**WHAT YOU HAVE TO DO:** How many lines of the records hold the string "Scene"? Reply with the number alone.

**MATERIAL SHOWN:**
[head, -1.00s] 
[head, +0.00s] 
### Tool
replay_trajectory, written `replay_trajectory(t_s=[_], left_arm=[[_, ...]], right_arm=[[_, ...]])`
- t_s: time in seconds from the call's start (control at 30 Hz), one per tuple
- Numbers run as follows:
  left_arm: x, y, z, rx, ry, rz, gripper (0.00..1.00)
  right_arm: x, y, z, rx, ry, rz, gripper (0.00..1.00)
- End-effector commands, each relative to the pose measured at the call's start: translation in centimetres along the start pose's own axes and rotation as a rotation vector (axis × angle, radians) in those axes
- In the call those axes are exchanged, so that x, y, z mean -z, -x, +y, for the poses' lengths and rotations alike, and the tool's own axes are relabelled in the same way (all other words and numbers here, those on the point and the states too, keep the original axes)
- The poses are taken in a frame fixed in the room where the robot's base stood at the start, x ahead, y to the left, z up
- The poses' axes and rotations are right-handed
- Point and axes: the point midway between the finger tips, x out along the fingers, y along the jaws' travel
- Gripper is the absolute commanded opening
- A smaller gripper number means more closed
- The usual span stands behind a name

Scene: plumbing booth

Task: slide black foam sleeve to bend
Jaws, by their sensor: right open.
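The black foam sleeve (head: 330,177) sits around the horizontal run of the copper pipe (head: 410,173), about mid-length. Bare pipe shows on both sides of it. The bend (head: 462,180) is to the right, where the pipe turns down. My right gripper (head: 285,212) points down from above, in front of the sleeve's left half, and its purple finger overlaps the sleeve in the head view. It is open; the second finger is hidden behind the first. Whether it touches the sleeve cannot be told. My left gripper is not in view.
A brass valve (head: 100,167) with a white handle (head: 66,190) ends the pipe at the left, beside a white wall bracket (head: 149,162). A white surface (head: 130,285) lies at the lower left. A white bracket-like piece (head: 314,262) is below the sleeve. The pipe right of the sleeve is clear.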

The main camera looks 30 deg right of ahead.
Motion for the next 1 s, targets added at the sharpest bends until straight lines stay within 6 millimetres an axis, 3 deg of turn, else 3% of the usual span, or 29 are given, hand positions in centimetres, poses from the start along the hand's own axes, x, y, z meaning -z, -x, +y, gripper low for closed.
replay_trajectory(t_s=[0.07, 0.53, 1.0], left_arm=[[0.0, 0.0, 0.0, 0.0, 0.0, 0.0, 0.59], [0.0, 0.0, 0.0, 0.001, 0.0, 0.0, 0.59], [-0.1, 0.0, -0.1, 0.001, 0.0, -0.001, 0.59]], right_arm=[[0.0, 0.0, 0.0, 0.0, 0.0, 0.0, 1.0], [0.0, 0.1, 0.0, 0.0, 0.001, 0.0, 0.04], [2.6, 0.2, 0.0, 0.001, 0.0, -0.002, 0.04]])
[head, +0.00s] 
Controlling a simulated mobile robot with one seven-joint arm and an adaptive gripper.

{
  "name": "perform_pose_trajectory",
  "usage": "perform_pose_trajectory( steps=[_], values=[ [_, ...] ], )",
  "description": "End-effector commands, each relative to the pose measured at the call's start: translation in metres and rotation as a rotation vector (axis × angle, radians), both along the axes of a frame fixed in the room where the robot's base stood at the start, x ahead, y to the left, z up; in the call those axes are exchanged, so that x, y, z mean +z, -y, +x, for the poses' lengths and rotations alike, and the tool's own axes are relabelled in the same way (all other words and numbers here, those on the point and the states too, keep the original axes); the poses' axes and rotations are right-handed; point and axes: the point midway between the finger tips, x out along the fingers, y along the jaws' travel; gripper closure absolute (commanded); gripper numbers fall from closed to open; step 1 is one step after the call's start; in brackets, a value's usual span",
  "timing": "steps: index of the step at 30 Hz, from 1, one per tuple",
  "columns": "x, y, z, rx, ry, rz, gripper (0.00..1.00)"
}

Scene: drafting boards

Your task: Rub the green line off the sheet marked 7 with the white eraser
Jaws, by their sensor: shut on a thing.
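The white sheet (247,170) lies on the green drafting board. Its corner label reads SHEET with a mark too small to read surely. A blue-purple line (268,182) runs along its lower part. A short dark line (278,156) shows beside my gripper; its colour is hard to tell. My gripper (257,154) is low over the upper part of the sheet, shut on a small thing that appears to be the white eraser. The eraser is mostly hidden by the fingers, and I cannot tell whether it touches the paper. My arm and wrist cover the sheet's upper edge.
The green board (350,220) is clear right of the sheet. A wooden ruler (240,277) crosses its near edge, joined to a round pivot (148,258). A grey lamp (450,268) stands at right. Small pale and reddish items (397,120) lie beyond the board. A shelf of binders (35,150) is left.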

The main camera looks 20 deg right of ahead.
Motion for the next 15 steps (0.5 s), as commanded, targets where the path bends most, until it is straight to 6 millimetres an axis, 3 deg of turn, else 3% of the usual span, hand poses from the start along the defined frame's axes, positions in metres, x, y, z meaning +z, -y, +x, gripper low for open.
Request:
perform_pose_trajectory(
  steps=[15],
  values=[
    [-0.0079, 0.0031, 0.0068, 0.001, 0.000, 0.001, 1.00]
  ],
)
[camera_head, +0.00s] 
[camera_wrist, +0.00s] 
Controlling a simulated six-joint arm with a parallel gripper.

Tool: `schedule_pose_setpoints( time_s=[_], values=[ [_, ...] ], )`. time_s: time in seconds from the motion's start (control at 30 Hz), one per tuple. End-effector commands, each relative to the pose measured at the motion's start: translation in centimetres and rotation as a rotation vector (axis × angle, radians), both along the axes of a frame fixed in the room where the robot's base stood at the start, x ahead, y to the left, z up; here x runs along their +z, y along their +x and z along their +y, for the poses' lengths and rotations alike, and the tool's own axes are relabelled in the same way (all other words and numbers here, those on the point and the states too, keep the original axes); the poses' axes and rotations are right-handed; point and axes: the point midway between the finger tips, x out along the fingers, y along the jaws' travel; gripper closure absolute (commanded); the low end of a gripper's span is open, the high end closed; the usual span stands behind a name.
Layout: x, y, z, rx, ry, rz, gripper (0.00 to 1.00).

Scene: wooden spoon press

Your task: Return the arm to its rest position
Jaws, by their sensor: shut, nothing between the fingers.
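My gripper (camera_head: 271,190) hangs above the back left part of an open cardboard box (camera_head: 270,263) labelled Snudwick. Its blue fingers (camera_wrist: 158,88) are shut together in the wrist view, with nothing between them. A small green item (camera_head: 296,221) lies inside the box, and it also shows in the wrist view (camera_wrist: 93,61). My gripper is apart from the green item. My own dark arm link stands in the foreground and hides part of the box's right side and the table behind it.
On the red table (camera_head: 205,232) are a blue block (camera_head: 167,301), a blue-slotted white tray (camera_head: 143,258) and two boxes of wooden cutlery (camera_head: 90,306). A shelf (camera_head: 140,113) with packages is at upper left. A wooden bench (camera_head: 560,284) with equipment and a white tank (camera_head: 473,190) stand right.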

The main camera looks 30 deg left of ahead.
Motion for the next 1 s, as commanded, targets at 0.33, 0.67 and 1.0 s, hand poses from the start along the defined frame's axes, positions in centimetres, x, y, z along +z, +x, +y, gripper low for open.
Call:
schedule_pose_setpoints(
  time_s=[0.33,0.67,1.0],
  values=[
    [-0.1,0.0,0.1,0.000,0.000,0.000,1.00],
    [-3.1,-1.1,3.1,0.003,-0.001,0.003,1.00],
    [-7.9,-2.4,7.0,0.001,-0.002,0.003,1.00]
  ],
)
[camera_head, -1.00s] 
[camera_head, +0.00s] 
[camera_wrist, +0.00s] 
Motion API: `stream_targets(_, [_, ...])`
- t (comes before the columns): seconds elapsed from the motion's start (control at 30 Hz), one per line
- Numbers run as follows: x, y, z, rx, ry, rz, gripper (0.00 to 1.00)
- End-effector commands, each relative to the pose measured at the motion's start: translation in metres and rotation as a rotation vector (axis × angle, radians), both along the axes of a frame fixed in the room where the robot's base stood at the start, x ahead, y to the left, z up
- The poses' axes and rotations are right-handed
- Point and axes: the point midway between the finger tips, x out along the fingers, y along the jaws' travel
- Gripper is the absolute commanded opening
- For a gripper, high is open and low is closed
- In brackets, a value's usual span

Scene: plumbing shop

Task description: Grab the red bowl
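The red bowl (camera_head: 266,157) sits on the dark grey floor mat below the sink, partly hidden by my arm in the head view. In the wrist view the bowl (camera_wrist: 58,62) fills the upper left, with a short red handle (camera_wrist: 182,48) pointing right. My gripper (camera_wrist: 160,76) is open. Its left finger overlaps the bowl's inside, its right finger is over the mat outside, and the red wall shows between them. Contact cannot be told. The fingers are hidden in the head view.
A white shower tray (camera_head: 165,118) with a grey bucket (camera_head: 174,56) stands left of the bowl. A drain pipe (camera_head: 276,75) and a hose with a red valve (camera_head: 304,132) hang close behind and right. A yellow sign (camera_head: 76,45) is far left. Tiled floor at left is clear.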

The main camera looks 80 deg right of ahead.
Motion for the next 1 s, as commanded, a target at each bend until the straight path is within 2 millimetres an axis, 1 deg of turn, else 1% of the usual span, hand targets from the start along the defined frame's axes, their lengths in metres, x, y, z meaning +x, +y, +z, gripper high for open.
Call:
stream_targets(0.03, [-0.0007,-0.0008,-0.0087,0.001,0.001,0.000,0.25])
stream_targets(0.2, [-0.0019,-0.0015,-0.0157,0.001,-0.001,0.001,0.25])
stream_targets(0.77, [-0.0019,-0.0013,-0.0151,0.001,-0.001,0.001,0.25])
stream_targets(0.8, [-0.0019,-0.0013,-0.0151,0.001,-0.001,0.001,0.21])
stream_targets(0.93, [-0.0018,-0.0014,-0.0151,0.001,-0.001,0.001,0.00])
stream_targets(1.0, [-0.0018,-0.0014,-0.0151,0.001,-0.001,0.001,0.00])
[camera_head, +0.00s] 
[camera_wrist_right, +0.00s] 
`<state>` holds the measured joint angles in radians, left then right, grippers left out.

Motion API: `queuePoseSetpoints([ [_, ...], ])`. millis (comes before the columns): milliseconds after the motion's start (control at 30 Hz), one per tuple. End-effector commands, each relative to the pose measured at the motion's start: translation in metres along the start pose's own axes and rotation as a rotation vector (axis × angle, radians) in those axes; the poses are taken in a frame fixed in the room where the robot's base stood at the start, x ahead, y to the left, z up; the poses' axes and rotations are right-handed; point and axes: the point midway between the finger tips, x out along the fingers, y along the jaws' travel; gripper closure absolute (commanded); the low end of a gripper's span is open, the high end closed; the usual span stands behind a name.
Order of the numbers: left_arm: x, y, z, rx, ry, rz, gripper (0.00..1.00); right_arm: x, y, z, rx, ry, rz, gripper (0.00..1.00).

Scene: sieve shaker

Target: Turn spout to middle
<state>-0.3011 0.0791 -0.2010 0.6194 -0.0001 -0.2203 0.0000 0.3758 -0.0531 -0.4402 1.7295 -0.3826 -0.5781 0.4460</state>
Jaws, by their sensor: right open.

**WRITTEN ANSWER:** 5